I second Angela. You saved your daughter an entire year of worthless but entirely time consuming drudgery. You reclaimed your daughter’s childhood. She will only be seven once in her life. Don’t blow it. Your principal doesn’t care, it’s not her child. Your job in life is not to serve your principal’s needs, it’s to serve your own and your family’s. You stood up and you are a blueprint for other parents. I’ve been angling for a revolution. It’s time.
Never sacrifice your entire family on the alter of academic performance.
Kristi — just wanted to add my voice to the chorus of “Bravo”! Good for you. 3 hours of homework is too much for a high school student, let alone a second grader. I’m amazed that they would even consider such a thing.
These district mandates amaze me. Where do they get the right to tell parents how to spend time with their kids?
You might consider putting together a group of like-minded parents. In hindsight, I wonder if I might have gotten better results at the public school if I had organized a group. And it’s probably a good idea to start organizing before the next obnoxious demand comes along.
Anyway, hats off to you. Your daughter is lucky to have such a good advocate.
Thanks to all of you who have posted such wonderful and supportive comments!
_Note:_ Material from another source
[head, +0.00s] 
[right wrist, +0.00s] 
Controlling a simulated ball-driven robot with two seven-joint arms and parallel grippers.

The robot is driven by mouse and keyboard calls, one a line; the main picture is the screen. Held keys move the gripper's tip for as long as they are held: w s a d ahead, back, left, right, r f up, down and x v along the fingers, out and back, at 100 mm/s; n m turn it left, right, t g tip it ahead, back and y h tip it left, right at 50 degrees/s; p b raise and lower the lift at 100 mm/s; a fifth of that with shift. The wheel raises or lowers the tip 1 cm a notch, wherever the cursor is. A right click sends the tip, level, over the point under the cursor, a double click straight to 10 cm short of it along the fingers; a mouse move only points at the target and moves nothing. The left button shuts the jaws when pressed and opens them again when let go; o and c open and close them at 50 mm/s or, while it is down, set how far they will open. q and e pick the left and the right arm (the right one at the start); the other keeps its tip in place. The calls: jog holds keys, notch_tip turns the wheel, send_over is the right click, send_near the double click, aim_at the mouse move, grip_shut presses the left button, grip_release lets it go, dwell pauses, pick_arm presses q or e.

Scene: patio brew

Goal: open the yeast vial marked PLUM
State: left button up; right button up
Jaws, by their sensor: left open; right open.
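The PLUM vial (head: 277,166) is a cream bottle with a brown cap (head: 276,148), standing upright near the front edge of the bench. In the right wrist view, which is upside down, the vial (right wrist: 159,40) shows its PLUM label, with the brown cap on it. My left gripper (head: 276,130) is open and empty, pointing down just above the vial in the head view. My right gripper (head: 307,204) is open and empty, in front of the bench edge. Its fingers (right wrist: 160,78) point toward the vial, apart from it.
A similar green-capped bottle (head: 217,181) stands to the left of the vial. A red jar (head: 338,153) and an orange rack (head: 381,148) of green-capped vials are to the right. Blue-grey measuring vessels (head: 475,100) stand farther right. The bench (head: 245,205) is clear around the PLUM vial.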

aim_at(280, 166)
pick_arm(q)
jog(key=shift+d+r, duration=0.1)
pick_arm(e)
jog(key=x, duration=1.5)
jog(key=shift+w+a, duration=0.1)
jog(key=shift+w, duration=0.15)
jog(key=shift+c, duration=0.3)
It’s a great feeling to receive all of this positive reinforcement. It reinforces that my fight against teaching children just for the sake of a test score in public school systems isn’t just my fight. Most of all, thanks to Sara for having a forum where like-minded parents can share their ideas and experiences.
Bravo!!! I have a HUGE issue with this homework problem in schools and just reading your experience has really empowered me to really go in and fight for my kids to get their afternoons back and not spend them doing pointless homework just because the school thinks its important to their test scores!